To define C. T. Loo’s identity is a rather perplexing task. One finds a Chinese-looking
gentleman wearing a Western-style suit, marrying a French woman, speaking fluent
Chinese, French, and English, and conducting business in Paris, Peking, London, and
New York. Loo’s identity often shifted according to the changing situation. Sometimes,
he seemed neither quite Chinese, European, nor American either. Sometimes, he was all
these at once. This section considers Loo as a cultural actor, who situationally performed
“Frenchness/Europeanness”, “Chineseness”, and “Americanness” to his advantage. 325
Frenchness/Europeanness
In America, Loo was often labeled as “C. T. Loo of Paris”. Although a large part of
Loo’s business was conducted in the United States after the mid-1910s, Loo identified
himself mostly as a French/European dealer 326 . Henry La Farge in his Art News article
described Loo as, “…married to a Frenchwoman, Mr.

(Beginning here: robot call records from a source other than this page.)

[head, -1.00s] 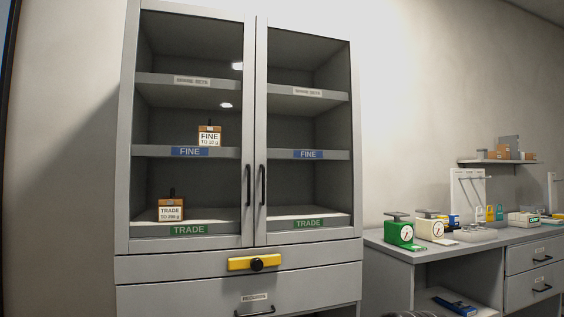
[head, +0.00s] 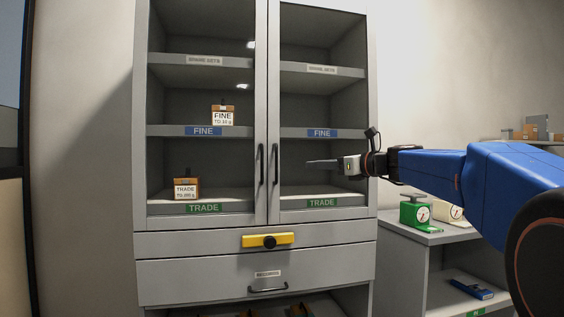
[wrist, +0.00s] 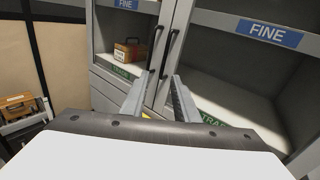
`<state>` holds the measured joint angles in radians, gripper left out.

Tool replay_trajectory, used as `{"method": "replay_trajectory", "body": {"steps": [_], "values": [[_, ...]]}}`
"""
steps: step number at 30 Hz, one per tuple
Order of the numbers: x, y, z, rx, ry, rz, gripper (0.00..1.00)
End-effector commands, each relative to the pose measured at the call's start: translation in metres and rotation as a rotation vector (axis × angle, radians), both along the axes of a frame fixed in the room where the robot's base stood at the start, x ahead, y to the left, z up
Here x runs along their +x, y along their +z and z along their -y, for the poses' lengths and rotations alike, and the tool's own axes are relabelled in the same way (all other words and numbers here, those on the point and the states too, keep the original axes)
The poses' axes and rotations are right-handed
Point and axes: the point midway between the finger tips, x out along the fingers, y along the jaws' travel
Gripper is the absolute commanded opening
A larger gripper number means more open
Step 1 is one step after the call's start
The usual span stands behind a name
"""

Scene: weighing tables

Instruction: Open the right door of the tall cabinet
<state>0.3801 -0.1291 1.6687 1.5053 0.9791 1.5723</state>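The tall cabinet (head: 140,150) is grey with two glazed doors, both shut. The right door (head: 371,110) has a black vertical handle (head: 275,164) on its inner edge, beside the left door's handle (head: 262,164). My gripper (head: 308,163) is in front of the right door, to the right of its handle in the head view, fingers pointing left. In the wrist view its two fingers (wrist: 157,98) are apart with nothing between them. The right handle (wrist: 168,54) shows beyond the fingertips, apart from them, next to the left handle (wrist: 154,48).
A yellow bar with a black knob (head: 269,240) is on the drawer front below the doors. Boxes marked FINE (head: 222,115) and TRADE (head: 186,189) stand behind the left door. A bench with a green scale (head: 414,212) stands to the right.

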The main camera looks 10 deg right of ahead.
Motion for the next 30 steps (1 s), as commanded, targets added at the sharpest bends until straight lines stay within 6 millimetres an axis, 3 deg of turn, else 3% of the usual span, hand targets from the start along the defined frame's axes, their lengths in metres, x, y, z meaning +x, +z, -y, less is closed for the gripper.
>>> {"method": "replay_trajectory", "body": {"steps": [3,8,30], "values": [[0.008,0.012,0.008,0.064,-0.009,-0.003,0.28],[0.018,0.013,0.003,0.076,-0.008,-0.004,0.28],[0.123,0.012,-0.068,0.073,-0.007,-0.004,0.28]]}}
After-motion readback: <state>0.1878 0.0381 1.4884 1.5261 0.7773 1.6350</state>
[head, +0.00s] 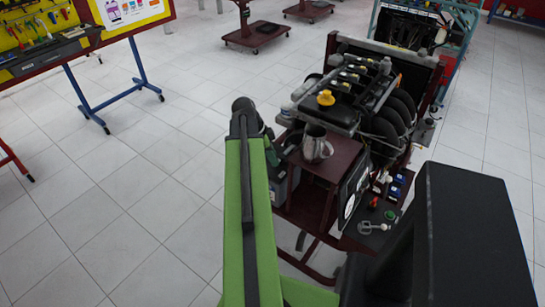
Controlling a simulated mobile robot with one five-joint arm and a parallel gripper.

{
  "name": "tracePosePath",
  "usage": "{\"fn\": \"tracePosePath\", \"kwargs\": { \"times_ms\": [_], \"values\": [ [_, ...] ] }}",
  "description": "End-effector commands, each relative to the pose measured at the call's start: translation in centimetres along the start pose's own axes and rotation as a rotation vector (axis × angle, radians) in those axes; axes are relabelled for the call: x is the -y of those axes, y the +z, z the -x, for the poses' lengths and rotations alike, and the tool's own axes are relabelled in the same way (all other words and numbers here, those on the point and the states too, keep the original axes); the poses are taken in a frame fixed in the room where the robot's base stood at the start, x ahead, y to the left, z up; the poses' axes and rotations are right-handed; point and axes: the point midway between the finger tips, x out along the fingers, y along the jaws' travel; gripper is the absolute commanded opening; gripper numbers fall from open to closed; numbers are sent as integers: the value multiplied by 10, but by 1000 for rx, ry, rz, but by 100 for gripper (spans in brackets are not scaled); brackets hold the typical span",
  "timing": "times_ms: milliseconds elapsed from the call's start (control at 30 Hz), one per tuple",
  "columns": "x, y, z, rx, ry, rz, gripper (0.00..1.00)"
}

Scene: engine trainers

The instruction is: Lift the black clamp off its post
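I cannot pick out the black clamp or its post for sure in the head view. The engine trainer (365,85) stands right of centre, a dark engine on a red wheeled frame. A greyish box (278,188), perhaps a battery, sits low at its left side, partly hidden by my green arm (243,215). My arm reaches up the middle of the picture and ends in a dark rounded joint beside the trainer's left side. My gripper does not show.
A metal jug (316,146) stands on the trainer's dark red shelf (330,167). A yellow cap (326,98) tops the engine. A panel with red, green and blue parts (397,186) lies nearer. A tool board (40,32) stands far left. The tiled floor (120,190) at left is clear.

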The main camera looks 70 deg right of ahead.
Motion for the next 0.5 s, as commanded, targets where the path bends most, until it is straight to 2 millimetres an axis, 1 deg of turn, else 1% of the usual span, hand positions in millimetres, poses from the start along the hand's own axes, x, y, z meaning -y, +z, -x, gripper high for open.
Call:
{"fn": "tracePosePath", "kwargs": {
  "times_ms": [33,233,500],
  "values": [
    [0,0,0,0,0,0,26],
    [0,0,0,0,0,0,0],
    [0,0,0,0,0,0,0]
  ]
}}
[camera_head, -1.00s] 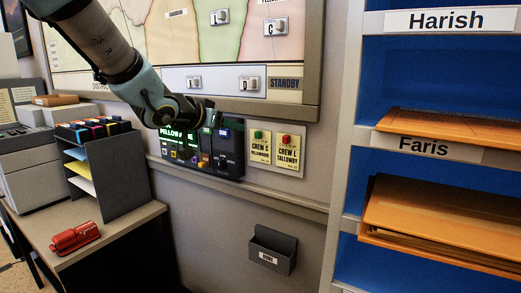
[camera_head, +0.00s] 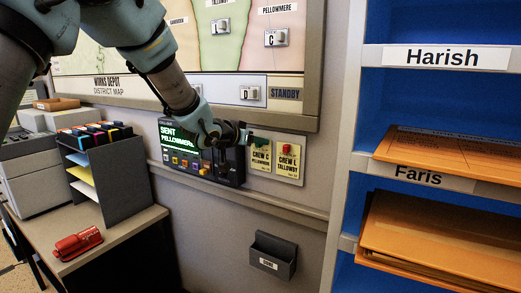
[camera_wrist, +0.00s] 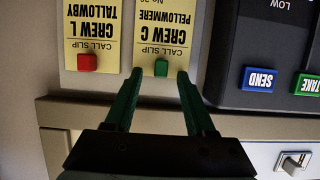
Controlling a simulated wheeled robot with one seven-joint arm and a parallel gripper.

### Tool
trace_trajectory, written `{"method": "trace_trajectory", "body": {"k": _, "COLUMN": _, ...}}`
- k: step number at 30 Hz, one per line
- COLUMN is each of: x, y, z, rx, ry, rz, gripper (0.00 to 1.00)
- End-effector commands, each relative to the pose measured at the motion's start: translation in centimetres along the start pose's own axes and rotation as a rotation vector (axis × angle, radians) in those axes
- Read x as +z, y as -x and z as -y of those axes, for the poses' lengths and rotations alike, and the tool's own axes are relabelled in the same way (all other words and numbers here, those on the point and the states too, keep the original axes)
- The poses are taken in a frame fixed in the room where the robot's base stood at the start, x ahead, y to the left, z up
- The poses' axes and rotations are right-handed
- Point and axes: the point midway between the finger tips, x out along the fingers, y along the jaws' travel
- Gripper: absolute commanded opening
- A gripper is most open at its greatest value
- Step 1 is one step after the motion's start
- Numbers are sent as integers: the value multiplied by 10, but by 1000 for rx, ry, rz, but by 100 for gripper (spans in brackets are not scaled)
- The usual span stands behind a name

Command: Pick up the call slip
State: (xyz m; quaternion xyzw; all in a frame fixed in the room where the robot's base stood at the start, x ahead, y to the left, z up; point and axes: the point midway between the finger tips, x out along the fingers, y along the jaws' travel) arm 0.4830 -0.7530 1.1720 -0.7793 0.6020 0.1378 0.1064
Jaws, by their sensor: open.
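Two yellow call slips hang side by side on the wall. The Crew C Pellowmere slip (camera_head: 260,158) has a green block near its top, clear in the wrist view (camera_wrist: 161,68). The Crew L Tallowby slip (camera_head: 289,166) has a red block; it also shows in the wrist view (camera_wrist: 92,28). My gripper (camera_head: 250,136) is at the top of the Crew C slip. In the wrist view, its open green fingers (camera_wrist: 159,75) stand on either side of the green block, with nothing held. Whether they touch it I cannot tell.
A dark call panel (camera_head: 203,155) with a screen reading SENT PELLOWMERE is just left of the slips. A district map (camera_head: 235,45) hangs above, a small grey wall tray (camera_head: 273,256) below. A blue shelf unit (camera_head: 430,100) stands right, a desk (camera_head: 110,235) with a red stapler (camera_head: 78,243) left.

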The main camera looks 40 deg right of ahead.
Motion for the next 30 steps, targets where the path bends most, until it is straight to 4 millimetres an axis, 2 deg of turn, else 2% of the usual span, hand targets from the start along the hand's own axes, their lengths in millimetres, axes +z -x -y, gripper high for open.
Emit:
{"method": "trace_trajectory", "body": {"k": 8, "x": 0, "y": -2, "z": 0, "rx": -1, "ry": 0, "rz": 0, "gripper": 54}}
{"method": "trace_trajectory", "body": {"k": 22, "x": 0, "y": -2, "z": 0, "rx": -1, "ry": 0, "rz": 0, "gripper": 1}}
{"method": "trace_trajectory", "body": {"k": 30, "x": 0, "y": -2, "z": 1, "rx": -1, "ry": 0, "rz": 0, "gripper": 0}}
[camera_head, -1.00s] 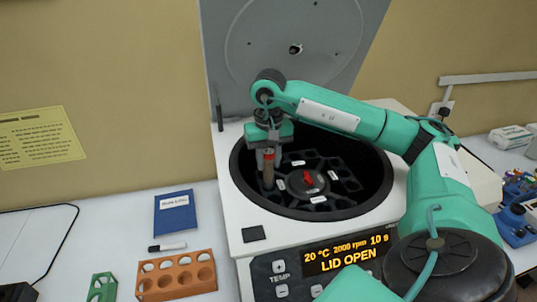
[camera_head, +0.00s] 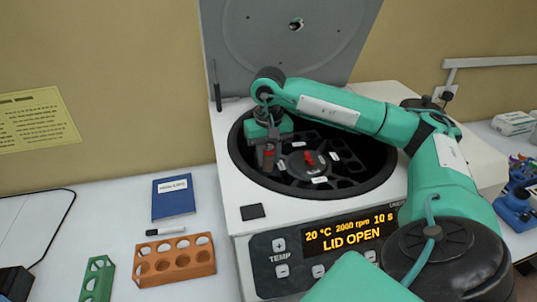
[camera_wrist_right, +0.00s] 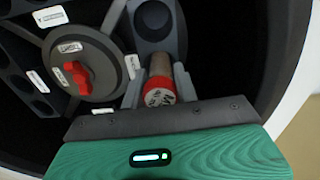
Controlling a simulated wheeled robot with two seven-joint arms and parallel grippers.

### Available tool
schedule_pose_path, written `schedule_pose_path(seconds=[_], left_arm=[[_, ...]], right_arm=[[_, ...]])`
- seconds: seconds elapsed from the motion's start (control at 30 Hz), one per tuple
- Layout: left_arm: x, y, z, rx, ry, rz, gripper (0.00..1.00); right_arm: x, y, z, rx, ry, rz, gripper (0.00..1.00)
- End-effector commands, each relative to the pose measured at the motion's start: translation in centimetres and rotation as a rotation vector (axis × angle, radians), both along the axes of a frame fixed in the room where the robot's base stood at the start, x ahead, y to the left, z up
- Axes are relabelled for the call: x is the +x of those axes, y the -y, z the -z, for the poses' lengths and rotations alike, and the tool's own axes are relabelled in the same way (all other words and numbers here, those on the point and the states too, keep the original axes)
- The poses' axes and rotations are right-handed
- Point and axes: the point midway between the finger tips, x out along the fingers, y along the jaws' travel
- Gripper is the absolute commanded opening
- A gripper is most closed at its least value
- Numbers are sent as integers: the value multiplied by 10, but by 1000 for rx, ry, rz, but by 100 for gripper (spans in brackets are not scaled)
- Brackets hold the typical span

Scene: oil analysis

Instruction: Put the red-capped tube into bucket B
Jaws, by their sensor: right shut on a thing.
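The red-capped tube (camera_wrist_right: 161,90) is held in my right gripper (camera_wrist_right: 160,84), with a finger on each side near the cap. The bucket labels are too small to read. My left gripper is not in view.
The rotor hub has a red knob (camera_wrist_right: 77,79). The raised lid (camera_head: 290,50) stands behind. An orange rack (camera_head: 176,262), a green rack (camera_head: 97,280), a marker (camera_head: 165,231) and a blue booklet (camera_head: 173,197) lie on the table at left. The display reads LID OPEN.

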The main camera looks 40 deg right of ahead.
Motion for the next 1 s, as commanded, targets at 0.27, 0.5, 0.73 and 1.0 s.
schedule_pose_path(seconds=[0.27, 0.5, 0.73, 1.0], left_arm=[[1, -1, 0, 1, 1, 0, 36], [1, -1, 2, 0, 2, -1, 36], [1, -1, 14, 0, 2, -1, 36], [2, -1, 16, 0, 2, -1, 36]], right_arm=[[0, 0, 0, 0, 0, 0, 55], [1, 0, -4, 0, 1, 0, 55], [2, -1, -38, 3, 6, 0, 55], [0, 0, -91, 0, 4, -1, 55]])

Loo is completely
Europeanized…”(La Farge 1950, 42) Loo’s friend and client Edward von der Heydt
observed that Loo “…liked to dance in the European way. His daughters have been
brought up as French girls and he spoke mostly French with them” (Heydt 1957, 186).
325
Christopher Steiner notes that African traders shifted their “ethnic identity according
to situational circumstance”(Steiner 1994, 89).
326 Paris was Loo’s home base to which he regularly returned.